— Start SUPPLIED DATA —
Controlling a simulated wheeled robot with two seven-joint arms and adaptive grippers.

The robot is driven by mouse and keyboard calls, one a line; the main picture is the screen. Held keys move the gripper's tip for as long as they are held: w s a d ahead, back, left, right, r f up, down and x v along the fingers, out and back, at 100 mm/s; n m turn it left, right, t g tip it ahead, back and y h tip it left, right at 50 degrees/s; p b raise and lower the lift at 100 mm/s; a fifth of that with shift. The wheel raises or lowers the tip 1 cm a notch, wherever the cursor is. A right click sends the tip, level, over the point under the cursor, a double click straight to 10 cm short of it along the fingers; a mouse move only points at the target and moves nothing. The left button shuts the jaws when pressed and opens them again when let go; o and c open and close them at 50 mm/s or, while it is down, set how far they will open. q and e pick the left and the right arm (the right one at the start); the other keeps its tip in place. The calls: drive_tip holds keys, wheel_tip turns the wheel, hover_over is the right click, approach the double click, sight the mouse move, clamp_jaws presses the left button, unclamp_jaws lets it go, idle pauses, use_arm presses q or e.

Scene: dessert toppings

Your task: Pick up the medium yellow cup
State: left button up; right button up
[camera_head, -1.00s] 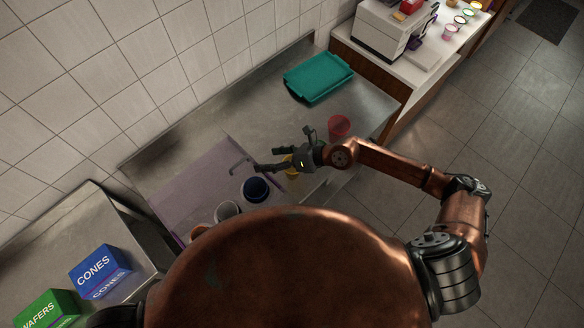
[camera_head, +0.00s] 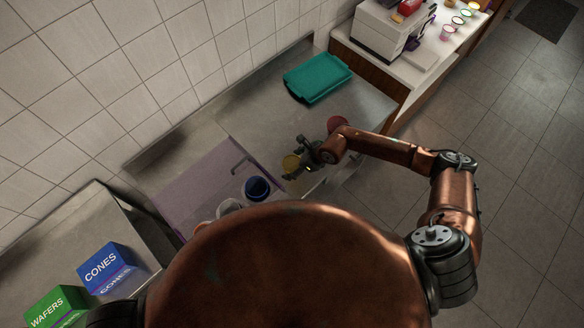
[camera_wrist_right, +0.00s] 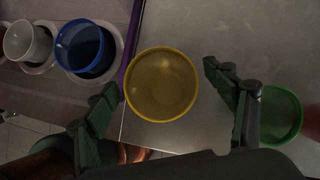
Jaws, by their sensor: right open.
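The yellow cup (camera_head: 290,163) stands on the metal counter, just right of the purple area. In the right wrist view the yellow cup (camera_wrist_right: 162,84) shows from above, its round rim between and a little beyond the fingers. My right gripper (camera_head: 296,159) is open beside the cup, with its fingers on either side of the view; the wrist view also shows this gripper (camera_wrist_right: 158,80). I cannot tell whether a finger touches the cup. My left gripper is not in view.
A blue cup (camera_head: 256,188) and a white cup (camera_wrist_right: 28,42) sit in a holder to the left. A red cup (camera_head: 337,124) stands behind my wrist. A green cup (camera_wrist_right: 281,113) is close to the right finger. A teal tray (camera_head: 318,77) lies farther back.

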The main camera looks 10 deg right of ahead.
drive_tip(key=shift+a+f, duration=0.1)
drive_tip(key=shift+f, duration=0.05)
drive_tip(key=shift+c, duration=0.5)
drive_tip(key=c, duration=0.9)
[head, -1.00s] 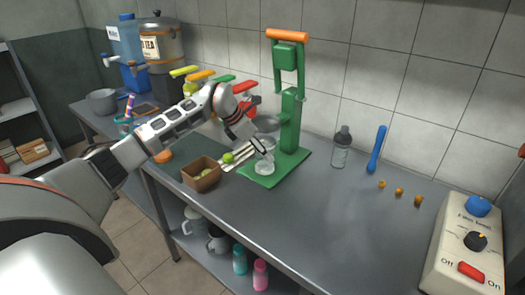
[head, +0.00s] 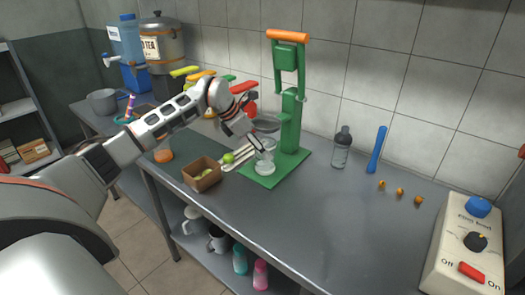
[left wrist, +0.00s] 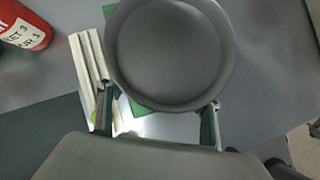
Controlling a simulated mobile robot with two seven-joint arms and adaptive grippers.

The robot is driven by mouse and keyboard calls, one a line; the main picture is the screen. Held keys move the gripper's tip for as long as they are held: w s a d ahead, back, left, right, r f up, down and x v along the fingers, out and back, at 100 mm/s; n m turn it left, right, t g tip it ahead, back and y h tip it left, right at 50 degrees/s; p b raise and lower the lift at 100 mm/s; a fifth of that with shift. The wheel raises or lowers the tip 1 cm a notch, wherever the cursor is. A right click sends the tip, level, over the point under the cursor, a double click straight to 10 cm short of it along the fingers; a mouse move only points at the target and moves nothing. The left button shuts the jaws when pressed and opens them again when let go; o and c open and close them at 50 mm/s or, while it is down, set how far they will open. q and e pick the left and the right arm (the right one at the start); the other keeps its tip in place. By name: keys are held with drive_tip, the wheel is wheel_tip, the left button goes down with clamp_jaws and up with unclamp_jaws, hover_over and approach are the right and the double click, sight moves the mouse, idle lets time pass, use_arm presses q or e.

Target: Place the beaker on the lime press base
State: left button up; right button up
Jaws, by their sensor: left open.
— End SUPPLIED DATA —
• **TASK STATEMENT**: Answer with one number: how many lines of the entries above include the word "Controlling".

• **ANSWER**: 2